Short exercise
Scan the data below for the string "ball". Copy every line where it appears.

Exercise materials
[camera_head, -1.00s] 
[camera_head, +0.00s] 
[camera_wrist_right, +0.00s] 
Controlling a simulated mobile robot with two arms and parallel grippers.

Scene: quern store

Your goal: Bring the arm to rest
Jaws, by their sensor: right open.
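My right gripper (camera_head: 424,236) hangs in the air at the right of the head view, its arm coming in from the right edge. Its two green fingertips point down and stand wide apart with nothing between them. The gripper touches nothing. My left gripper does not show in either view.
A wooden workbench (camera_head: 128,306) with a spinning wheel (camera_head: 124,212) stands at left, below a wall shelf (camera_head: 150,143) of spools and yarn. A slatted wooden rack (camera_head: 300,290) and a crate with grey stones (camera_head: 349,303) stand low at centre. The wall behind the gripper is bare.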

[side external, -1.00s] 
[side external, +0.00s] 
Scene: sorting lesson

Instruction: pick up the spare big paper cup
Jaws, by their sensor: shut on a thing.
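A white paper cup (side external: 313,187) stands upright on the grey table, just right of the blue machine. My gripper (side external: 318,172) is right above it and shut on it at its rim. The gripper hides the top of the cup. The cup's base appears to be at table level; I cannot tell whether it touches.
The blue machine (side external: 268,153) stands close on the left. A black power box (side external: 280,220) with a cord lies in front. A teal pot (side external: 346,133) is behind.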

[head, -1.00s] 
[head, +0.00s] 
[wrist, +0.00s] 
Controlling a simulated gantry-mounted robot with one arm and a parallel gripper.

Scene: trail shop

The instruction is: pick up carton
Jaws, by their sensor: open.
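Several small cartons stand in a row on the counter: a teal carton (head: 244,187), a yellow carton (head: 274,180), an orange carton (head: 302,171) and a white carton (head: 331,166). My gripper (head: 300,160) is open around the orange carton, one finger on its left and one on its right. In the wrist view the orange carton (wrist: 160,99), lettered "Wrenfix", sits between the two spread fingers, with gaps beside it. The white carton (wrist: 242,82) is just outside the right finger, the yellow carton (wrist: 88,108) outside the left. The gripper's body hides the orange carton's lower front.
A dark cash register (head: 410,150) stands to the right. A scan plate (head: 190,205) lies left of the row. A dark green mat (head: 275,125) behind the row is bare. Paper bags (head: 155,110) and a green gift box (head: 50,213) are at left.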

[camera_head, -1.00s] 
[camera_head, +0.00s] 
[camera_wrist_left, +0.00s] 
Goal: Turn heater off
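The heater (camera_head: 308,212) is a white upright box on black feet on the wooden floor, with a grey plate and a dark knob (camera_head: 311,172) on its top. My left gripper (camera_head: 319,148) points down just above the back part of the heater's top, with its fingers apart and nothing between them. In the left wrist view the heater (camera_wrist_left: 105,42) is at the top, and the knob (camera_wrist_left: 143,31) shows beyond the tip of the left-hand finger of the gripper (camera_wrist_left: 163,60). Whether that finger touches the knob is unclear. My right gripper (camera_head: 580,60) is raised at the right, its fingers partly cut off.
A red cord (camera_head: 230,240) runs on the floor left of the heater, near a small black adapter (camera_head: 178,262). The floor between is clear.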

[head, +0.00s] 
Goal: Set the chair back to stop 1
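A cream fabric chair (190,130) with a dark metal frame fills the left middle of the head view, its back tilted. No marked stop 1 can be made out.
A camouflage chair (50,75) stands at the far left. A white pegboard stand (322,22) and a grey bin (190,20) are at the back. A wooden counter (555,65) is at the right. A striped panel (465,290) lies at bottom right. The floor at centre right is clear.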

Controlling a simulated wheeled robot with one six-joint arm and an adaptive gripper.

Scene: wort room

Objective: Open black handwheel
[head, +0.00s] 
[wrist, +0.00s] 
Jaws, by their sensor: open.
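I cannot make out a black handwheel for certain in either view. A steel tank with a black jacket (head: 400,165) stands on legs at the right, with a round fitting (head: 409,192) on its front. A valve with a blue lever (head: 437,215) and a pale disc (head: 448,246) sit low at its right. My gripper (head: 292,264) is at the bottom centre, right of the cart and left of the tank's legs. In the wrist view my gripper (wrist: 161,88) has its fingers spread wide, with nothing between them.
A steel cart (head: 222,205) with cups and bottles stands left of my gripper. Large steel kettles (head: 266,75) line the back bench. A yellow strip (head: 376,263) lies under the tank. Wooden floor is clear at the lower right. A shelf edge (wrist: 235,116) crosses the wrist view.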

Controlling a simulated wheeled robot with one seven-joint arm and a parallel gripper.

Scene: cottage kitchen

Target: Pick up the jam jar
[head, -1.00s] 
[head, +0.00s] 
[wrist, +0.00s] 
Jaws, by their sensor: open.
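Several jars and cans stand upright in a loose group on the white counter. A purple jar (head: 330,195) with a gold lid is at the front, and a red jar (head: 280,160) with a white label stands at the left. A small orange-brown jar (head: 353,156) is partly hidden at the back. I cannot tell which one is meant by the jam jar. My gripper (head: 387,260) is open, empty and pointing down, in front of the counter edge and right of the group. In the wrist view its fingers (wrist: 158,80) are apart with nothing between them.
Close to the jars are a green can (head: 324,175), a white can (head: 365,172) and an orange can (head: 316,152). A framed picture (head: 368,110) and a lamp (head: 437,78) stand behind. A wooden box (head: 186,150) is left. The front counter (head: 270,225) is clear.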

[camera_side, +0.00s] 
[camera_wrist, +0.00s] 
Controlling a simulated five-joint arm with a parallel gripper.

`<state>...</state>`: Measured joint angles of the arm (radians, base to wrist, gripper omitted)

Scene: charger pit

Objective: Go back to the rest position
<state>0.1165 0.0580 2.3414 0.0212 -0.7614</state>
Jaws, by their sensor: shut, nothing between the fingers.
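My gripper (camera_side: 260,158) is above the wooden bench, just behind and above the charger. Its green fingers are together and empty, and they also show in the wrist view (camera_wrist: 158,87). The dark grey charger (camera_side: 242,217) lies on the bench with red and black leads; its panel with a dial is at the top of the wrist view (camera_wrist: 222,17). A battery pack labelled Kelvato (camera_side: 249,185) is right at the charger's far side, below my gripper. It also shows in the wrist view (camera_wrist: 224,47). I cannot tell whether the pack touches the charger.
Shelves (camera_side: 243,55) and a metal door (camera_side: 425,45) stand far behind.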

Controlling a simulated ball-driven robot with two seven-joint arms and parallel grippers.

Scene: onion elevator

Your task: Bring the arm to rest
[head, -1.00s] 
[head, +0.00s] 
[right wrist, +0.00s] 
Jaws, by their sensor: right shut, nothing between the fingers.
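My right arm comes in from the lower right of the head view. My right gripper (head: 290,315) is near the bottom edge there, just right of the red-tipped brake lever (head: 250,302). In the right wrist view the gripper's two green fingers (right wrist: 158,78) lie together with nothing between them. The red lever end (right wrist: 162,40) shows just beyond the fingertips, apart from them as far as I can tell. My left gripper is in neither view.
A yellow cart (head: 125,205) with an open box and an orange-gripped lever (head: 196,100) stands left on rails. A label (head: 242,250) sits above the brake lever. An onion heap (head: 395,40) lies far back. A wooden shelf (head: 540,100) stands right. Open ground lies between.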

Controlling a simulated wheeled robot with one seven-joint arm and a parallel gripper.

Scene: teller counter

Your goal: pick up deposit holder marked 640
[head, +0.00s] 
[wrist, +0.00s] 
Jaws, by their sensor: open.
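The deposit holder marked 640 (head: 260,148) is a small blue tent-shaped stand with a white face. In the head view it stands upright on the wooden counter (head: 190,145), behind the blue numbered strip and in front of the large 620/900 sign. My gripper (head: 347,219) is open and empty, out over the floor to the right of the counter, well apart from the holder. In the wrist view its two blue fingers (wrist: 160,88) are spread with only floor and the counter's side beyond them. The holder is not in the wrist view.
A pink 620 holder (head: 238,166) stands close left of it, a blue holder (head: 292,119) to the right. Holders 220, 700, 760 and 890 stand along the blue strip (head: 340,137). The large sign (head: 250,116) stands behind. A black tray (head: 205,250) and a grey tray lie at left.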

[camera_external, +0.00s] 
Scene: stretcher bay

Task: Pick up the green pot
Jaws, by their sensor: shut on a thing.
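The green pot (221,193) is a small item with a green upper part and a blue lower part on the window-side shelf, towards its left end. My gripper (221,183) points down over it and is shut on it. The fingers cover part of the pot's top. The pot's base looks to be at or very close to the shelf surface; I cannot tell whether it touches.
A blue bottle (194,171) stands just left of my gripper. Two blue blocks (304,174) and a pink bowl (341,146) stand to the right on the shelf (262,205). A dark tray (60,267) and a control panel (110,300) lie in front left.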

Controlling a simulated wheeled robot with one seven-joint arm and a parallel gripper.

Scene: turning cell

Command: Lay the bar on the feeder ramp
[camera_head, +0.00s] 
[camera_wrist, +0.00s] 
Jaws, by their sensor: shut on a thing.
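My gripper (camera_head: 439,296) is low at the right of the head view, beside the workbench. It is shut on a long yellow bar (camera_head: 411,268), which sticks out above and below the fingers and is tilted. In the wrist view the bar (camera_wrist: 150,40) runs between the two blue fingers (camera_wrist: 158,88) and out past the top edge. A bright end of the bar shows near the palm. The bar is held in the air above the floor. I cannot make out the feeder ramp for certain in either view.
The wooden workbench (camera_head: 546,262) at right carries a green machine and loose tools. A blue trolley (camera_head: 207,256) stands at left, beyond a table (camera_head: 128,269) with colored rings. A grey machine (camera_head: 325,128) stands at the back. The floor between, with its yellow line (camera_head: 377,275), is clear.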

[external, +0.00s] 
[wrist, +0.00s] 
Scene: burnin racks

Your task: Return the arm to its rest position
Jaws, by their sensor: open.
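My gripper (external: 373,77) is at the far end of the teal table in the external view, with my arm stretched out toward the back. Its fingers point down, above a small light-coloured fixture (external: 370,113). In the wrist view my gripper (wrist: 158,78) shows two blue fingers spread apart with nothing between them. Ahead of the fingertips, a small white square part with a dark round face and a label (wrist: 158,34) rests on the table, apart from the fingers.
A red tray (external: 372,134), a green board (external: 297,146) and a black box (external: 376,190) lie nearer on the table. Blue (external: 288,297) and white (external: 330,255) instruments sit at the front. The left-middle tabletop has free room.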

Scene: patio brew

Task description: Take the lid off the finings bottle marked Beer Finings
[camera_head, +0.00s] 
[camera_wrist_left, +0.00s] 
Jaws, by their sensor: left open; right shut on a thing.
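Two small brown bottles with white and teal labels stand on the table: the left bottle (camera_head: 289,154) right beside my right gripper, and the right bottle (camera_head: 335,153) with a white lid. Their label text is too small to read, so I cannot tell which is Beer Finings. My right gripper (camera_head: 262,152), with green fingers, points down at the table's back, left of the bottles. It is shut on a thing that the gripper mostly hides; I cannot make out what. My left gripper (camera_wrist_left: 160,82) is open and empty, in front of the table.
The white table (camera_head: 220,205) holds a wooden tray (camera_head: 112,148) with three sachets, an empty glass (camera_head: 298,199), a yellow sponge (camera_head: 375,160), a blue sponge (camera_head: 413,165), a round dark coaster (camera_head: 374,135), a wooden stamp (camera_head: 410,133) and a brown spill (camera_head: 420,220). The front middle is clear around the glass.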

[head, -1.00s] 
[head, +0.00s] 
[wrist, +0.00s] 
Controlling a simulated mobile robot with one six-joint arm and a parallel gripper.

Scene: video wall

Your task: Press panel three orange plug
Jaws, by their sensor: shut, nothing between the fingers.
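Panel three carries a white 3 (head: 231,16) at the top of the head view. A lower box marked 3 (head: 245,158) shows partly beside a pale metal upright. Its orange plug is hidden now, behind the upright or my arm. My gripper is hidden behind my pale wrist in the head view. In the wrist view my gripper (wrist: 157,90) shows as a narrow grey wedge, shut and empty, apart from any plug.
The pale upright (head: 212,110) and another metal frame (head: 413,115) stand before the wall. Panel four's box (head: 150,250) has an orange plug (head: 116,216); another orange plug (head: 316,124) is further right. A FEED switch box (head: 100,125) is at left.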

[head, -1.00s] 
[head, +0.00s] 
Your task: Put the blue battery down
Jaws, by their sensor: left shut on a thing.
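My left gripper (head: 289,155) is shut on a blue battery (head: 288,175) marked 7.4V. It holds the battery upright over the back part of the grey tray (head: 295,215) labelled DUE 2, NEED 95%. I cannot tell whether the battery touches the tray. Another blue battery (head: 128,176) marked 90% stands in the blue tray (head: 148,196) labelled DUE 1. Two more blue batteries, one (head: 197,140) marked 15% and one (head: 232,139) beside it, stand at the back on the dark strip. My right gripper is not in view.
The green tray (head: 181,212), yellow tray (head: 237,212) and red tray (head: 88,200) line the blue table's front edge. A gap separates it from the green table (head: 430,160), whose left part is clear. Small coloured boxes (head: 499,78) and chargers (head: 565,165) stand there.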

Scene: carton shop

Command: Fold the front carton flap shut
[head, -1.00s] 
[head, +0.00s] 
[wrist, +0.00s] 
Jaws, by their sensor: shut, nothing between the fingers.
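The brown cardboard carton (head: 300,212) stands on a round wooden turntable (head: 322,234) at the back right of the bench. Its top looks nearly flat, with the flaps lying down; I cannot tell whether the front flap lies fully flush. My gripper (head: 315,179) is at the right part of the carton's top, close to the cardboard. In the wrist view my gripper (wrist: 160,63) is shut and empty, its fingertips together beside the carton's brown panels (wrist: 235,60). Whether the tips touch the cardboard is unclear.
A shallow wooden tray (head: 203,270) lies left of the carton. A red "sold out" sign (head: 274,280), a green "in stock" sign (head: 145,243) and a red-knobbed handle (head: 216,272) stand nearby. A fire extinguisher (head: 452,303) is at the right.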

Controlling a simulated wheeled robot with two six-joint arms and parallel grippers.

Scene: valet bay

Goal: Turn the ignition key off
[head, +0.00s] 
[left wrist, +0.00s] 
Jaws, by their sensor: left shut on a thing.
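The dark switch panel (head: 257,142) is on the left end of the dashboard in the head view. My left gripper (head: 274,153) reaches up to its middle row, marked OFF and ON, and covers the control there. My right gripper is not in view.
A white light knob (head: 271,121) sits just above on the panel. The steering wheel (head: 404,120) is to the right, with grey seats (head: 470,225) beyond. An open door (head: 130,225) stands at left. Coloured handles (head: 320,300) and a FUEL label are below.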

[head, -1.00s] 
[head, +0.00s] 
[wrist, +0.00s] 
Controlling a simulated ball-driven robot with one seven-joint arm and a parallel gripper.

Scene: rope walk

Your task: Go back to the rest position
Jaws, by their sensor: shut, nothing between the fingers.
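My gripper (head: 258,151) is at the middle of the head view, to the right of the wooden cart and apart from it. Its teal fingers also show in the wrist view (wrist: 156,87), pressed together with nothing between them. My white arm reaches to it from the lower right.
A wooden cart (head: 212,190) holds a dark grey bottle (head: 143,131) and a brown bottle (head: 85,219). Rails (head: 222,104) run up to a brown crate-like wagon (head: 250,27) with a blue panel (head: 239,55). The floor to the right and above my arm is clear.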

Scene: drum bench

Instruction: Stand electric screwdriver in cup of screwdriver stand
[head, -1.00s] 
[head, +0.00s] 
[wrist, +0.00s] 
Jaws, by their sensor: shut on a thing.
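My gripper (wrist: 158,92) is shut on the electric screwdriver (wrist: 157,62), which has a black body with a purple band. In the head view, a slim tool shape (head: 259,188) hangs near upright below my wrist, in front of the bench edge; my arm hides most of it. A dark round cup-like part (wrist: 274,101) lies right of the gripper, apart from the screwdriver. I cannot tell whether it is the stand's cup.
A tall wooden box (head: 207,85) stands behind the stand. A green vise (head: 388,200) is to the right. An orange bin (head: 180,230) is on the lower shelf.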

Result for this exercise
Controlling a simulated ball-driven robot with two seven-joint arms and parallel grippers.
Controlling a simulated ball-driven robot with one seven-joint arm and a parallel gripper.

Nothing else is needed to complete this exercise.